### What you will do
All the data must come back unchanged, except that pictures are left out.

### Dataset excerpt
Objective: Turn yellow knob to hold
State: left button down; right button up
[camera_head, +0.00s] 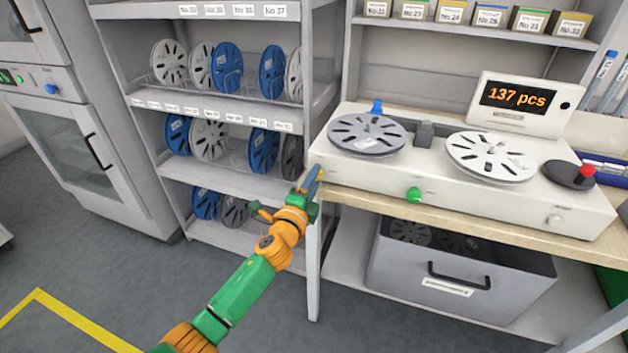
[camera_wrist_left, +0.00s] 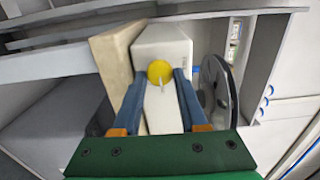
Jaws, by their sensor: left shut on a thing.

### Result below
Objective: Turn yellow knob to hold
State: left button down; right button up
[camera_head, +0.00s] 
[camera_wrist_left, +0.00s] 
Jaws, by their sensor: left shut on a thing.

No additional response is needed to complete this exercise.